Leader d’une jeune scène jazz nourrie de fusion des années 70 et 80, Julien Lourau s’est associé dès ses premières expériences au pianiste bosniaque Bojan Zulfikarpasic, dans Trash Corporation. Sa fougue créatrice et son énergie rock ne l’ont jamais quitté. Et c’est encore et toujours avec celui qu’il peut maintenant appeler “son vieux pote”, qu’il a démarré justement ce nouveau projet. A partir d’un piano Fender laissé là par Bojan, il compose au clavier. Puis le groupe est réuni pour quelques jours de studio dont toute la matière va sortir, pour les deux albums à venir.
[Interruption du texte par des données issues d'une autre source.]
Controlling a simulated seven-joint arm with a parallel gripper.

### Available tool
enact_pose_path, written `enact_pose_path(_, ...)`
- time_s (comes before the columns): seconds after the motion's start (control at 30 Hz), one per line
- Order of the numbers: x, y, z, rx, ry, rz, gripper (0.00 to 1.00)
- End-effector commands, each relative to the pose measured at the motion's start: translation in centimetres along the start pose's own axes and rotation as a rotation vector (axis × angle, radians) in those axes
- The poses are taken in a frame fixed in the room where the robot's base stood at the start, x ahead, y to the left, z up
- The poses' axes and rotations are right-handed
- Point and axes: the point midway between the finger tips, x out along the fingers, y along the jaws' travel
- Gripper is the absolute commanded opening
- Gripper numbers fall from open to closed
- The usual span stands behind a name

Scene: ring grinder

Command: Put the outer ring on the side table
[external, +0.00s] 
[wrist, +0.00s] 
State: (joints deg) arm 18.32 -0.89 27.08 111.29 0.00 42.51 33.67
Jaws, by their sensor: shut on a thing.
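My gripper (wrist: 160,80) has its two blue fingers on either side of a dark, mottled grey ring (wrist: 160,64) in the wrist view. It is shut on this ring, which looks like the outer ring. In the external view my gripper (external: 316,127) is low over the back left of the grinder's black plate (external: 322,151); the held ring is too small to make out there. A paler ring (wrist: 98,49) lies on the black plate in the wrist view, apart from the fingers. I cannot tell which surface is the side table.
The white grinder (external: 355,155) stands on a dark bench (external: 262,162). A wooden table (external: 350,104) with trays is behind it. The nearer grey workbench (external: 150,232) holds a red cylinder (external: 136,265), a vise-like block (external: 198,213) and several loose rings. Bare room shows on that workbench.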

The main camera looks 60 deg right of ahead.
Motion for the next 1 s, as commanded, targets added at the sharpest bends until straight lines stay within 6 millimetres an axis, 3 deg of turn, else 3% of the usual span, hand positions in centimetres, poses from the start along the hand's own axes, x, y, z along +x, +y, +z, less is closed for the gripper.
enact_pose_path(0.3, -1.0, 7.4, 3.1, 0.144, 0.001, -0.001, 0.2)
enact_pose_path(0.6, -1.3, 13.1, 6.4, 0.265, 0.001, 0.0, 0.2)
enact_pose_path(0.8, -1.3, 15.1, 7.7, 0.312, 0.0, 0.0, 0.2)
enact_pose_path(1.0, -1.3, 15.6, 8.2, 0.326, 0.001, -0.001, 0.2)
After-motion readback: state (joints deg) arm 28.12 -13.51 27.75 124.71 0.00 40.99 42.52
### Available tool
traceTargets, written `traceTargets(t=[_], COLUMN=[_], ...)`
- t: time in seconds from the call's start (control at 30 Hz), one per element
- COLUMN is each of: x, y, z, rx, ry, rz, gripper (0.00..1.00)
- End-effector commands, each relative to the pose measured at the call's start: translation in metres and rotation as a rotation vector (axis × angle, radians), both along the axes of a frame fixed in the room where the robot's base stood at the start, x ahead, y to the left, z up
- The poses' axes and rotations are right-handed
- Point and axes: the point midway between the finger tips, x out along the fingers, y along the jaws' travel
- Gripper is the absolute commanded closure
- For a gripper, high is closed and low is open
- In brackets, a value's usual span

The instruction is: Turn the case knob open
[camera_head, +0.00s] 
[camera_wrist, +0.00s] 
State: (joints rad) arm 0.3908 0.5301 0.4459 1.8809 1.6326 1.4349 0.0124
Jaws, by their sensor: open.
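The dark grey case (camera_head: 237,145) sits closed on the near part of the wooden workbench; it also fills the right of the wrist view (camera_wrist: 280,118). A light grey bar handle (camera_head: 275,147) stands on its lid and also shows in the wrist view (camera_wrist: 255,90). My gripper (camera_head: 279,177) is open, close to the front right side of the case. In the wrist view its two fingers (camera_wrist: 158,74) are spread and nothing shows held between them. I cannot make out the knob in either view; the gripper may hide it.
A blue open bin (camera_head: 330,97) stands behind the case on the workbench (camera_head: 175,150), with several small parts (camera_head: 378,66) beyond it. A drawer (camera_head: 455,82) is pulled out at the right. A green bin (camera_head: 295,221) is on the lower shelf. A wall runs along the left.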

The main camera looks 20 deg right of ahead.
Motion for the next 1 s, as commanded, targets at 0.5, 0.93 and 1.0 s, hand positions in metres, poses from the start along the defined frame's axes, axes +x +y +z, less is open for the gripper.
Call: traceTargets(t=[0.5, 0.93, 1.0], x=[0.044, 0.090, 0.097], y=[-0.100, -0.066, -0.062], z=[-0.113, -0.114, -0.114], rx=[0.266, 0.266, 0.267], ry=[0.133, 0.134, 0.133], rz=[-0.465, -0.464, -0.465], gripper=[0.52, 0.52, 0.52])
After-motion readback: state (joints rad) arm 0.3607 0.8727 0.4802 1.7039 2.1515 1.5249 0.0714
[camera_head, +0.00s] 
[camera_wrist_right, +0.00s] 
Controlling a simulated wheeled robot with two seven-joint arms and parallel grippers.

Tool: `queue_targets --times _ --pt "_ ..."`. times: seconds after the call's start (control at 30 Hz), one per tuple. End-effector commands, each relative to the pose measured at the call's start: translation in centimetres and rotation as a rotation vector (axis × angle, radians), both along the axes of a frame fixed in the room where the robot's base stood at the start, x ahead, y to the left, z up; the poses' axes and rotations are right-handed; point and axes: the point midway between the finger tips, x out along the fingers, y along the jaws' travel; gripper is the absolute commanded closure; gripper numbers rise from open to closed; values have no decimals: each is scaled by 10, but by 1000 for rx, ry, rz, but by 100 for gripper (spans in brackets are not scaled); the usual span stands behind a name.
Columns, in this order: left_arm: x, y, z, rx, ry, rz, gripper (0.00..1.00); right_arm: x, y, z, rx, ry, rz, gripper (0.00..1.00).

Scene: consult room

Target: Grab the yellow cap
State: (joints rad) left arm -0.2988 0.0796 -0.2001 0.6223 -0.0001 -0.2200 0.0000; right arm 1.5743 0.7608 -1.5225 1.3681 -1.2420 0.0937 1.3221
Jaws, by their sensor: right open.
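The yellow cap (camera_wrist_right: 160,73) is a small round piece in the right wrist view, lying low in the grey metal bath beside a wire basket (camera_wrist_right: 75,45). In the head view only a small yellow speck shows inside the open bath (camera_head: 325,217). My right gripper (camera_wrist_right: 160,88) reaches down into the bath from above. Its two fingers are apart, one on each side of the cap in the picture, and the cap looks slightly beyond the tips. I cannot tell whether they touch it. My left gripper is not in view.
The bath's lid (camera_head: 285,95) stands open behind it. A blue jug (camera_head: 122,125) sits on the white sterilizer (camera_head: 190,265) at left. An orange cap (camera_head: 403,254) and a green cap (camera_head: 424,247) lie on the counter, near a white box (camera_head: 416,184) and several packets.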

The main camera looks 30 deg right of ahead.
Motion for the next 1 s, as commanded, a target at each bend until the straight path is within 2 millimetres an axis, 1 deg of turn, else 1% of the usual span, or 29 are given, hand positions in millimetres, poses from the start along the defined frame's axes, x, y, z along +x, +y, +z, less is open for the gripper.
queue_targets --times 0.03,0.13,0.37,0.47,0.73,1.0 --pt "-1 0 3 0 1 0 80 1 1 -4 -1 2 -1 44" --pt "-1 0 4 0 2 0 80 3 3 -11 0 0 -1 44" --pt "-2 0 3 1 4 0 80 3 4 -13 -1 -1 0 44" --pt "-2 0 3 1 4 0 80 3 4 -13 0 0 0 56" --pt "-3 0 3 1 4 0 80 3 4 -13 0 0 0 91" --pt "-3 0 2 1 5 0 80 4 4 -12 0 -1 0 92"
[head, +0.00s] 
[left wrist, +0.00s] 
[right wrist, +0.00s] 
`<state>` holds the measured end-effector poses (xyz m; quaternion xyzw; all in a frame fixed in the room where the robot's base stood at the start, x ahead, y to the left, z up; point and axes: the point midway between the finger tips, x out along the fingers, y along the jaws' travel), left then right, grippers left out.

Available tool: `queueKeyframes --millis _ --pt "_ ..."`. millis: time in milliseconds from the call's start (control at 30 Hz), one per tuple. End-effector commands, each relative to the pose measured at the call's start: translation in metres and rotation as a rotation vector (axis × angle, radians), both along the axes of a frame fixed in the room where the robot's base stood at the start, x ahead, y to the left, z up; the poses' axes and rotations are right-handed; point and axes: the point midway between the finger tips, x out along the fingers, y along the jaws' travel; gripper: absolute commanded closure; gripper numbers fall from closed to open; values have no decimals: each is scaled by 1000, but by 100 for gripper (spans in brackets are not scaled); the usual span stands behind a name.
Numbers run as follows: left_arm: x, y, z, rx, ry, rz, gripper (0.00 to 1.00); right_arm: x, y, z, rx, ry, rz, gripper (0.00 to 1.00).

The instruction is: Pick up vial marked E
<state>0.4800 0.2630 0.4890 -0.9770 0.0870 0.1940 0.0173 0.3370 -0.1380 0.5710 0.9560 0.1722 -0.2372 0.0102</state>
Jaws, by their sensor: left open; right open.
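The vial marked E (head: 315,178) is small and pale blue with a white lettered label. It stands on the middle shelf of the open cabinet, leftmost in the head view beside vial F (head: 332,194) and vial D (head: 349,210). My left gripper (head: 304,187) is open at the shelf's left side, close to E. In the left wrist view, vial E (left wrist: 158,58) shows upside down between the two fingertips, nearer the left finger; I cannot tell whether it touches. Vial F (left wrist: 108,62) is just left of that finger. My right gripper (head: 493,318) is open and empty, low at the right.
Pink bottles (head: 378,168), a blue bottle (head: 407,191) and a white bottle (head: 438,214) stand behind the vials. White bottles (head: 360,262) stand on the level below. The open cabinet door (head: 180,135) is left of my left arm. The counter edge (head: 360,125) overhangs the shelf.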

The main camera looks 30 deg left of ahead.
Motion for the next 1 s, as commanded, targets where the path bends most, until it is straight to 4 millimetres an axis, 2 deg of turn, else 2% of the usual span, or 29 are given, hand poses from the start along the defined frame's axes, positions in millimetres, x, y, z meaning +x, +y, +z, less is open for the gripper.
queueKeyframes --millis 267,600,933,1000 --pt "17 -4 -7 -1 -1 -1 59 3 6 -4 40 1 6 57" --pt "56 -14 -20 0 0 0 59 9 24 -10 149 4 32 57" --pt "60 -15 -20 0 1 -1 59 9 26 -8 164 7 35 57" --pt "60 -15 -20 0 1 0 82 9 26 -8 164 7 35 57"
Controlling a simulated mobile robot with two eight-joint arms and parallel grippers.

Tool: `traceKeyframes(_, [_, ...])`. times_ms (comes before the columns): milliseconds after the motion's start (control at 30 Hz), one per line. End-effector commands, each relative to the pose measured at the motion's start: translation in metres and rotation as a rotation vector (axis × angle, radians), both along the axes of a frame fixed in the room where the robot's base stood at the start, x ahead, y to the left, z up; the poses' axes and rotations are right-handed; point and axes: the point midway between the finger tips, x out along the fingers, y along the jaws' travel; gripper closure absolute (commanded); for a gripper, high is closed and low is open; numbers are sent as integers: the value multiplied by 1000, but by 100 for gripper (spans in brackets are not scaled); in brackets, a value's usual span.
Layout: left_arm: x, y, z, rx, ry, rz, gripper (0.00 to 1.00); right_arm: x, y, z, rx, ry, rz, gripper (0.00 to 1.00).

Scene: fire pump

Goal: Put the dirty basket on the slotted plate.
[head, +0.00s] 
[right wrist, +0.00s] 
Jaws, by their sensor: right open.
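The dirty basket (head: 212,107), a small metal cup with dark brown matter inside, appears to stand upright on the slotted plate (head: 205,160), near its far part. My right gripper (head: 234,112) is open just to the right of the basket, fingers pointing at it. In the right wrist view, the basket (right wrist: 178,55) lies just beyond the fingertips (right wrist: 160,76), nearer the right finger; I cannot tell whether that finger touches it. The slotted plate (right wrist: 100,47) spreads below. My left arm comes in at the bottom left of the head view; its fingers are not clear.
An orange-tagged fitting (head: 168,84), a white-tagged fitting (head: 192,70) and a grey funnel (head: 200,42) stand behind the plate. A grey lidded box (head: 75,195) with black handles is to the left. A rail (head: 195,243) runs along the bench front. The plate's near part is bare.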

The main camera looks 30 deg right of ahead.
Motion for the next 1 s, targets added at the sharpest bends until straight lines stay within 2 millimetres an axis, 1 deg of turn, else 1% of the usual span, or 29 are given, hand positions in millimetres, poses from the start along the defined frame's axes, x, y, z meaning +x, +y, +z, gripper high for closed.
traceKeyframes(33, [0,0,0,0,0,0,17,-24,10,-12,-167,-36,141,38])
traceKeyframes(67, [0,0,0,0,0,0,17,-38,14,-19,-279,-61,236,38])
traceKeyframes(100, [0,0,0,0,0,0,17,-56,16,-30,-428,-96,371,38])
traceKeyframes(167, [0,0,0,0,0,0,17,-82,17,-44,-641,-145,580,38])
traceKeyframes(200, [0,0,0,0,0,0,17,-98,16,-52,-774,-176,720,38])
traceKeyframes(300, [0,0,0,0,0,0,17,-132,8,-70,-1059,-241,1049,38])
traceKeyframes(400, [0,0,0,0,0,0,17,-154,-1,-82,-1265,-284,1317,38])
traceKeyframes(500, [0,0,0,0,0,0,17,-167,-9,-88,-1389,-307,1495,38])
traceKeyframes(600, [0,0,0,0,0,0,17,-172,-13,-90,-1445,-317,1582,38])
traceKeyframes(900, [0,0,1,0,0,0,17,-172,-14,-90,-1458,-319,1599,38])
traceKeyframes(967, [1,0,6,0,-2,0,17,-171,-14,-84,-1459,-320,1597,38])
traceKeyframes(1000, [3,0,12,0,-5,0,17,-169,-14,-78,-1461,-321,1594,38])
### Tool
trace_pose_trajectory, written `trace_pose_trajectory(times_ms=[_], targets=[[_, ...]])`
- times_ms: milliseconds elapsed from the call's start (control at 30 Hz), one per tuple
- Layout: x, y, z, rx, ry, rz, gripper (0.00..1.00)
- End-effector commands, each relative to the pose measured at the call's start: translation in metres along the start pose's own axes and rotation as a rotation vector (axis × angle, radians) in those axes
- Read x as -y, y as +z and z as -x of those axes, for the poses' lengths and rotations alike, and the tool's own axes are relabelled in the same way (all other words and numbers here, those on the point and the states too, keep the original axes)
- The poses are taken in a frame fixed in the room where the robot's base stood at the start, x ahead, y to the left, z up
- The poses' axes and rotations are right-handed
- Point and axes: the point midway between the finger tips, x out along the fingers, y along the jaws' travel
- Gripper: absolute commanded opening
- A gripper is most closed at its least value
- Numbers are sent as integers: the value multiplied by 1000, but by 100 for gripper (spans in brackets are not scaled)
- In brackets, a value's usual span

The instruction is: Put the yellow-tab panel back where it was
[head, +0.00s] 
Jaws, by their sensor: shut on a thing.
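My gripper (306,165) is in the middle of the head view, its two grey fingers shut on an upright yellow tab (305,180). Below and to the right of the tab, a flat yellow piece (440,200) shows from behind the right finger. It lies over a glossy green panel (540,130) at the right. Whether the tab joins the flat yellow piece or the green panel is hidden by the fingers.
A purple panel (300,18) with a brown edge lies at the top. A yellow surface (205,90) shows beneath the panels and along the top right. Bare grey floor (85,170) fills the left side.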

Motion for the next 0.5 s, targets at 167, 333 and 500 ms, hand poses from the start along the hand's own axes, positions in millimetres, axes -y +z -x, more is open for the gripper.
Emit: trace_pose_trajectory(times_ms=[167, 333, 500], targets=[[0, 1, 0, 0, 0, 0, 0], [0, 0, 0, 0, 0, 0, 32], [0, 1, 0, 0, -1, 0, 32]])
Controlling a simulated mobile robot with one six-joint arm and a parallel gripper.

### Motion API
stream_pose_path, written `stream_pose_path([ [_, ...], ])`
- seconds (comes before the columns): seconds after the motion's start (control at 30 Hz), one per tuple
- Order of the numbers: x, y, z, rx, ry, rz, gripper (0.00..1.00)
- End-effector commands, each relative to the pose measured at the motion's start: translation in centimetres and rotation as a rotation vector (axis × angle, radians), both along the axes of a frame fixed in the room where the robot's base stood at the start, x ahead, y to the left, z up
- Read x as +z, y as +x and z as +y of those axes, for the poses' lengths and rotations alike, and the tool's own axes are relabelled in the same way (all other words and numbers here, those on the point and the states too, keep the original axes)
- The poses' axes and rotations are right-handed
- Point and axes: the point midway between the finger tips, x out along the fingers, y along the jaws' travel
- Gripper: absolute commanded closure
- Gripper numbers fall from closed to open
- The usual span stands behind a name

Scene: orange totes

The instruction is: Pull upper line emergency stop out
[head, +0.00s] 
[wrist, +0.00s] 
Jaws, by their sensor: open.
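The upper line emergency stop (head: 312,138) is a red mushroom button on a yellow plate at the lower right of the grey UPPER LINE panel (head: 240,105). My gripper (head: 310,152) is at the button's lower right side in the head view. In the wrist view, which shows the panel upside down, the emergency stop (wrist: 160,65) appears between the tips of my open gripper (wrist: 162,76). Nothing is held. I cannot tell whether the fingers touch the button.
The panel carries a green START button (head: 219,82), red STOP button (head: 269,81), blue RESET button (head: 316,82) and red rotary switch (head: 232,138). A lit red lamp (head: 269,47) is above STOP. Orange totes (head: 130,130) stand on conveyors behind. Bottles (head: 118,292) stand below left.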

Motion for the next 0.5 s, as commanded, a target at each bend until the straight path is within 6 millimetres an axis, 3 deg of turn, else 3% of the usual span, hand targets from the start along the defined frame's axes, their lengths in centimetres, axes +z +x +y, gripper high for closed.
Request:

Rencontré à la fin de sa tournée précédente, pour The Rise, Vincent Artaud à la basse (qui a sorti l’an dernier un premier album très remarqué) rejoint la bande, Bojan Z est aux claviers, Eric Löhrer à la guitare, Daniel Garcia-Bruno à la batterie. Le tout produit par Jeff Sharel, qui lui joue de l’informatique et du copier-coller.

 

    Dans Forget, le saxophone de Julien est beaucoup plus en avant pour des chorus très rythmés comme il en a le secret. Après une spéciale dédicace à sa famille (Lisa et Flavio), tout en retenue et en demi-teinte, il nous donne à entendre essentiellement les morceaux composés pour le film de Michelange Quay : Cochon créole et Diaspora. “Michelange avait choisi comme son-témoin pour le montage de son film, le Haïtian Fight Song de Charles Mingus, qui donnait une dimension un peu burlesque. J’ai voulu garder cette dimension pour le thème principal, me disant qu’après tout, c’est une histoire de cochon !” Détaché du thème initial, Julien Lourau susurre une ritournelle fanfaronne, mutine et entêtante qu’il décline version swing ou dub, dont on ne peut se débarrasser sitôt écoutée. Certaines notes couines parfois. Et si c’était le cochon qu’on égorgeait ?Dualité

A 35 ans, Julien se retrouve dans l’approche de Michelange Quay, dans ce regard sur la dualité du monde. C’est le propos de cette musique où les titres sont des porte-voix. D’abord celui du diptyque Fire And Forget, formule utilisée par les artilleurs anglais au moment d’ouvrir le feu, “tirez et oubliez”, humour noir oblige, qui colle à l’atmosphère qui suinte des postes de télévision. Pour Julien Lourau, depuis le 11 septembre 2001, nous sommes bombardés de discours médiatiques politiquement corrects et moralisateurs. Alors que tout est double, duel. C’est l’éternel amour et haine, ying et yang. Exemple ? “C’est Guantanamo, à la fois les tropiques et la prison, Cuba et les Etats-Unis.” Titre ironique Collateral Dammage, titre humaniste Hope, et puis l’autre morceau du film de Quay, tout simplement Diaspora, ambiance planante pour un long travelling sur un pont à New York, coucher de soleil et trafic. Travelling qui se termine… en Haïti. Dernières images. Retour à la case départ : la décharge.